Since this is a roguelike, yes, you will be dying a lot. Unlike other roguelikes, however, resetting your run doesn’t seem so tragic. You will lose all of your weapons, items, and charms, but the items you’ve unlocked with the witch remain within the next run throughs. There are also constant upgrades, like unlocking and upgrading your flask for health, or being able to choose between four different starting weapons instead of only two. Each run follows the same main levels, but their layout, enemies, and locations can change. Due to procedural generation, some runs will feel easier than others.
During each run, you will come across altars that will let you level up your Toughness (health/melee damage), Perception (firearm damage), and Resourcefulness (ability damage/item recharge speed). Each time you level these up, your bonus payoffs will be reduced. You’ll also find chests that will grant you a random item, as well as a trader that you can buy items from. There are typically multiple upgrade altars, chests, and at least one merchant trader per run.
The gameplay may feel a bit too generic in the beginning as things are slow and uninteresting, and you’re taking on only a couple normal enemies. The twin-stick shooting and cover-based combat with an isometric camera feel weird at first. However, once you get the hang of quickly bouncing between cover, dodging attacks, and vaulting over things to gain position, the combat can be engaging.
You can equip two guns, one for each mouse button, and also equip two items that range from offensive, defensive, and buffs. You can also equip one charm that will provide you with some passive bonuses. One element of the gameplay I found unique was the use of light and darkness. West of Dead is a dark game, which helps set the mood of Purgatory. However, there are lanterns set up within the battle areas that, once ignited, will stun all surrounding enemies. This leads to one of my favorite items, the portable lantern. Tossing this into an upcoming dark room like a flashbang makes it easy to spot enemies and plan your next moves.

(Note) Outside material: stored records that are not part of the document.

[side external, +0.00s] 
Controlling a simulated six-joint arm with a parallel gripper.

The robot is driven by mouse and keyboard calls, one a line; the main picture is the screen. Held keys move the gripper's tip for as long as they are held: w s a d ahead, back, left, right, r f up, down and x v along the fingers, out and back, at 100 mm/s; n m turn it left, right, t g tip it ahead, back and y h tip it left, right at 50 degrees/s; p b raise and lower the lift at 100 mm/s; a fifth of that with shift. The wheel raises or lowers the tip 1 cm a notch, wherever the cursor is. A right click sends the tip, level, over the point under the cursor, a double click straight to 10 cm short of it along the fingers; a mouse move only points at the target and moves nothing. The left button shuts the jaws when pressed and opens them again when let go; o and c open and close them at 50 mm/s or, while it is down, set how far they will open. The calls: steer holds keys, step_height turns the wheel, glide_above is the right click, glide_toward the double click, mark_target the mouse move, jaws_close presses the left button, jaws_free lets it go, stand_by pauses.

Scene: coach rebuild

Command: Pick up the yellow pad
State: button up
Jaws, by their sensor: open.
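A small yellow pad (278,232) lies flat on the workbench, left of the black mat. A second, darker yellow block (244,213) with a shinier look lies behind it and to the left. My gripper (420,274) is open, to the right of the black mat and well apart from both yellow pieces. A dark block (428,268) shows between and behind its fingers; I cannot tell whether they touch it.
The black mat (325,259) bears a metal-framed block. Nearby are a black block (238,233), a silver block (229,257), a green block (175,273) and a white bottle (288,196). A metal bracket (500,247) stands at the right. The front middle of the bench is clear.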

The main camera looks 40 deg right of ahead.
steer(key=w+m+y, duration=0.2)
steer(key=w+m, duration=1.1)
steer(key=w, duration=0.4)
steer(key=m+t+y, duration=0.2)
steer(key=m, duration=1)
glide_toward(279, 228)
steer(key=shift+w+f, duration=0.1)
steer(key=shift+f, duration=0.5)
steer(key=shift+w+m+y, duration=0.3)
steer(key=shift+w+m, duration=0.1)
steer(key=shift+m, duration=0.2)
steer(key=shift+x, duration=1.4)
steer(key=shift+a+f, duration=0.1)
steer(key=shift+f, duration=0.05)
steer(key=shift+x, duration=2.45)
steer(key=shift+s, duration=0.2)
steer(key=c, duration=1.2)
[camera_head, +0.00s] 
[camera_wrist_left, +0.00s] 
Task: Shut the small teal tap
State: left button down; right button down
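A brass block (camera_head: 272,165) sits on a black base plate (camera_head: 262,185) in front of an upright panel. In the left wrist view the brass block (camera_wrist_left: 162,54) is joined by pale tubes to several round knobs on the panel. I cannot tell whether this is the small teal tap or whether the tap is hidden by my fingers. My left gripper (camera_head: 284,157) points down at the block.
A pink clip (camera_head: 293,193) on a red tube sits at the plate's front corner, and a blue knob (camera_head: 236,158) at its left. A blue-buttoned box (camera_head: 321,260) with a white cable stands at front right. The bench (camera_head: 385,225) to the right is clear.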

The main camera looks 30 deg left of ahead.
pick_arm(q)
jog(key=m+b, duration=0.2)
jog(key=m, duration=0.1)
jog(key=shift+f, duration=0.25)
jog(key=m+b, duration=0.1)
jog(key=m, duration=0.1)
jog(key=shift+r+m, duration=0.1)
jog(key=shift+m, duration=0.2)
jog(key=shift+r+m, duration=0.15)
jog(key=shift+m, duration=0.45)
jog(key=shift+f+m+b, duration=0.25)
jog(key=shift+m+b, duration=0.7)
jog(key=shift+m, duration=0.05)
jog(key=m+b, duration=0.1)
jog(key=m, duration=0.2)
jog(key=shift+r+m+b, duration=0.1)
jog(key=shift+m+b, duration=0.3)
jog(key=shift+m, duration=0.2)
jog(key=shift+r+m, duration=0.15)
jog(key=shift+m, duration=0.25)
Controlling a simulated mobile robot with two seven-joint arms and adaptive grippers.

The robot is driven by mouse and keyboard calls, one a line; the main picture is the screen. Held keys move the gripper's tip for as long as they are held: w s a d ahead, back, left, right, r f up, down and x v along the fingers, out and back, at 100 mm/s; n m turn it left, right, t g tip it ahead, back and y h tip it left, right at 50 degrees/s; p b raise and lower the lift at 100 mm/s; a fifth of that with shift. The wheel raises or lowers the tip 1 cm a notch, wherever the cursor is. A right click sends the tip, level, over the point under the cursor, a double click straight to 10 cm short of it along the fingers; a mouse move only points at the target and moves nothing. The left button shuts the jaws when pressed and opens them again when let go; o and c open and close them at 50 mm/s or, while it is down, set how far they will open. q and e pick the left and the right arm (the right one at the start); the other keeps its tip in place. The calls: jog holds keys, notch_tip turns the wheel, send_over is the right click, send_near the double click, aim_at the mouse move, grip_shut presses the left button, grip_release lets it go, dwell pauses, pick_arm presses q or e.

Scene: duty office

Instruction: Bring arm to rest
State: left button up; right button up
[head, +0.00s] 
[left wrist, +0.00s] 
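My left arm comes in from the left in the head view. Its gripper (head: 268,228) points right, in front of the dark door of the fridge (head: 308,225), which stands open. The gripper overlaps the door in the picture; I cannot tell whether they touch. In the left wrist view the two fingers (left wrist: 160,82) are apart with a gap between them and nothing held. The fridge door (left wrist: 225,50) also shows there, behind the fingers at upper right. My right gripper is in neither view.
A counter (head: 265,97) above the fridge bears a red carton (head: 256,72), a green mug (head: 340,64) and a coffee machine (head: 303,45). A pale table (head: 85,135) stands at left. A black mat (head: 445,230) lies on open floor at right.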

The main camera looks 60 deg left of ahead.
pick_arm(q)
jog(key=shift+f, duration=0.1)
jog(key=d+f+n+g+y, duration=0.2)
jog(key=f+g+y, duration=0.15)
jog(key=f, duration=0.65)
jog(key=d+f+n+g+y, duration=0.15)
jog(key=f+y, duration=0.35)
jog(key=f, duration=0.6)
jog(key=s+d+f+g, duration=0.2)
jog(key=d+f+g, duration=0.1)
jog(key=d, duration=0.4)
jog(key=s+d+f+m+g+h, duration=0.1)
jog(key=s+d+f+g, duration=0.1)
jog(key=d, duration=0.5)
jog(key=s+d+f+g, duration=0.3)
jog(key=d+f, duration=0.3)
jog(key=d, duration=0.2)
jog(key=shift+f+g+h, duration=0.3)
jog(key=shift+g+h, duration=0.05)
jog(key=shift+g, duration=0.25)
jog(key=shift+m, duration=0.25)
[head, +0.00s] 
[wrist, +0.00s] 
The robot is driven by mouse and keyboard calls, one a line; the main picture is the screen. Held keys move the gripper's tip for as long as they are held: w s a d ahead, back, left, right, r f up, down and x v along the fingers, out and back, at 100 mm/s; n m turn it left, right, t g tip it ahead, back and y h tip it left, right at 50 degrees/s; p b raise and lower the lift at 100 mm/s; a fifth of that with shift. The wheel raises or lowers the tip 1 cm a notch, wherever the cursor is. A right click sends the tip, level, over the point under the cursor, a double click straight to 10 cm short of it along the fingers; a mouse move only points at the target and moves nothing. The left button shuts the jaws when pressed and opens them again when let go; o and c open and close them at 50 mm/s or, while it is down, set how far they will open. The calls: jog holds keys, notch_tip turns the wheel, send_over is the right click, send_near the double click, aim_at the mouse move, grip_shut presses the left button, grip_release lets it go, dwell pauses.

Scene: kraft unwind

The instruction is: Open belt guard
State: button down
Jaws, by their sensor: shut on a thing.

West of Dead‘s art style is bold in a very dark and Gothic way. Its heavy use of black and thick outlines on models makes it look almost like a graphic novel. Besides the areas lit by lanterns, everything else is shrouded in a deep layer of black. This makes what few color there is really stand out and helps you feel like you’re in purgatory, especially when it comes to the more sinister looking environments and monsters that lurk in the dark. However, there are some strange graphical glitches that happen, as well as rooms not loading in right away. The art style can also blend in some objects and areas which can be annoying.
The sound design may be one of my favorite aspects of West for Dead, with its great Western-themed soundtrack and the voice work from Ron Perlman. The entire soundtrack is excellent, from the punchy upbeat twang of the battle theme to the more relaxed ambient songs during exploration sections. Various sound effects from the random enemy grunts and weapons are of top quality as well. There isn’t much voice acting outside of a few lines here and there, most of the voice work comes from the main character, but thankfully enough, Ron Perlman nails it.
Roguelikes are a dime a dozen nowadays, especially in the indie scene. A lot of them end up falling flat because they don’t understand what makes the genre so addicting to begin with. That wasn’t the case here. Aside from a few issues and its slow beginning, West of Dead sits at the top of the pile, being one of my favories games in the genre. It may take a handful more deaths than you want, but if you can push through and let the game open up, there is a deep roguelike with a unique art style and theme for you to enjoy.
The heavy black borderlines of the comic book art style, and the dark tones, really help set the mood of the game. Graphical glitches and blending environmental objects can be annoying.
West of Dead starts off very slowly, with not much variety in guns and abilities, but once it opens up, there is a deep game to be explored. The use of light and darkness makes for some tense combat scenarios.
The Western themed music is very well done with a soundtrack that fits perfectly with the settings. Not much voiceover work, but what is there is good, and Ron Perlman does a fantastic job.
If you can push through the slow beginning, there is actually a good roguelike in here. While it may not blow you away, the combat loop can be fun once you unlock enough items.
Final Verdict: 8.0
West of Dead is available now on PC, PS4, Xbox One, and Nintendo Switch.
Reviewed on PC with i7-9700k, RTX 2070, 16gb RAM.
A copy of West of Dead was provided by the publisher.